Inauguration and Afterward
Many media observers have dubbed the time immediately after a president comes into office as the "honeymoon" period because the opposition party plays nice and the press holds back questioning in hopes of getting in the good graces of new potential sources. George W. Bush's presidency has been no different in this regard: his first weeks in office were the first time in the 14-month period that the PTC position was given more soundbites by CBS News. CBS ran 18 soundbites which supported tax reductions while running 10 opposing them.
Bush's honeymoon period coincided with widespread acceptance of the theory that the economy is starting to show signs of weakness. Bush also received a boost when Federal Reserve Chairman Alan Greenspan said that he supported cutting taxes and paying down the national debt. The Congressional Democrats even joined in on Jan. 3 saying they would support bigger tax cuts than before in order to help the economy.
The Jan. 25 Evening News carried snippets of Greenspan's testimony:
"We have had a very dramatic slowing down. And indeed, we are probably very close to zero at this particular moment. [...] It is far better, in my judgment, that the surpluses be lowered by tax reductions than by spending increases." (Jan. 25)

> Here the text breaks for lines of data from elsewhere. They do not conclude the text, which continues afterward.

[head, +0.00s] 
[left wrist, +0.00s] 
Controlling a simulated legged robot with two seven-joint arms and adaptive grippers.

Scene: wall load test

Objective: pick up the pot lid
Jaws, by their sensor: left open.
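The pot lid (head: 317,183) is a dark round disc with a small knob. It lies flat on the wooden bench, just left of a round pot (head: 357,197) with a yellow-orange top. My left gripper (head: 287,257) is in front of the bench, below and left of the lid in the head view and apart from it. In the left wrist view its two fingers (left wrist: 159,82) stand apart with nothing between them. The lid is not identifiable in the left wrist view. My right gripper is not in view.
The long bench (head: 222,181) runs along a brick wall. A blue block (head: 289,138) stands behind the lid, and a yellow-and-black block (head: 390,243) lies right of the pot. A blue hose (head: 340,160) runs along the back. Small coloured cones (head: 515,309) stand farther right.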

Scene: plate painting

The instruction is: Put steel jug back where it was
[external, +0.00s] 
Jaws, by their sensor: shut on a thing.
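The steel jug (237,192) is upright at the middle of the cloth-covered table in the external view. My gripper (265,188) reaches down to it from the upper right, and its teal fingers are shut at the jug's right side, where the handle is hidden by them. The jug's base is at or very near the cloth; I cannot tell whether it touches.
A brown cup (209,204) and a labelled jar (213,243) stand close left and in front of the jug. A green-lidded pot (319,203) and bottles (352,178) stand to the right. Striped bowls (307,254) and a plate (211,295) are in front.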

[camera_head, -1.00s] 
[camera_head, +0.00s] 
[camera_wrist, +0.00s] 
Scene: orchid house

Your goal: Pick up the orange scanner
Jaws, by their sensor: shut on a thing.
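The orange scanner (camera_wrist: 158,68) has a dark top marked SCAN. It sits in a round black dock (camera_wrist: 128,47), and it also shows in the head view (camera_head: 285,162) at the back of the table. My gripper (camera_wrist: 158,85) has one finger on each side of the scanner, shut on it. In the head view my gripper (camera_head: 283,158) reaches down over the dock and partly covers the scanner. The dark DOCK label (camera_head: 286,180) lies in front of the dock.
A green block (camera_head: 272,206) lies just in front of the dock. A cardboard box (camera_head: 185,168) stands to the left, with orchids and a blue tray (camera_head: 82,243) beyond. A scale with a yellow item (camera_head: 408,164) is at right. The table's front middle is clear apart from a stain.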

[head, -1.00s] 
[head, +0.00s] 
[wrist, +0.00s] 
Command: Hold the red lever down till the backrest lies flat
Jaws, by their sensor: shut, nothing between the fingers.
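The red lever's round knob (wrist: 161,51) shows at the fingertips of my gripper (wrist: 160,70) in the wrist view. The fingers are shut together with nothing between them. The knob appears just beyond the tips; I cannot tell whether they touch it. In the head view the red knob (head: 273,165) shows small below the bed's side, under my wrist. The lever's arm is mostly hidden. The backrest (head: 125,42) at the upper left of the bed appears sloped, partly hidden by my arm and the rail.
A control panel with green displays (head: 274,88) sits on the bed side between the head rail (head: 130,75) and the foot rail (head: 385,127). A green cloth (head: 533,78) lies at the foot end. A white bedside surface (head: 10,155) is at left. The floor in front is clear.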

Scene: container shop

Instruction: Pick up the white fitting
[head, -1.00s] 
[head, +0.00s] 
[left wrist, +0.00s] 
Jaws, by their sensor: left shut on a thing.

As was previously observed, though, summaries remained lopsided (17 ATC arguments and 10 PTC arguments) as Democrats, and CBS, remained steadfastly opposed to Bush's across-the-board-style tax reductions:
John Roberts emphasized Democrats' preferred point of view when dealing with tax cuts, using raw numbers instead of the percentages Republicans prefer and getting some of his numbers from a liberal (though unlabeled by Roberts) economic think-tank:
AL GORE (campaign trail video): And almost half of it would go to the wealthiest one percent.
ROBERTS: The tax cut was roundly criticized during the election campaign for catering to the rich. One analysis calculated the average giveback for the top one percent of earners at $46,000:
(Graphic on screen)
Tax Savings Top 1%
Source: Citizens for Tax Justice
ROBERTS: While another found a single mother of two with an income of $22,000 would get nothing back.
Tax Savings Single Mother of 2
Save $0 (Jan. 25)
Before Greenspan's congressional testimony, Dan Rather adopted the Democrats' view that Bush was unwisely "talking down the economy" and suggested that experts did not believe the economy was heading south:
"President Bush is keeping up his drumbeat of negative talk about the health of the U.S. economy and using that in his efforts to sell Congress on a big tax cut. By most independent assessments, the economy is sending mixed signals. (Jan. 24)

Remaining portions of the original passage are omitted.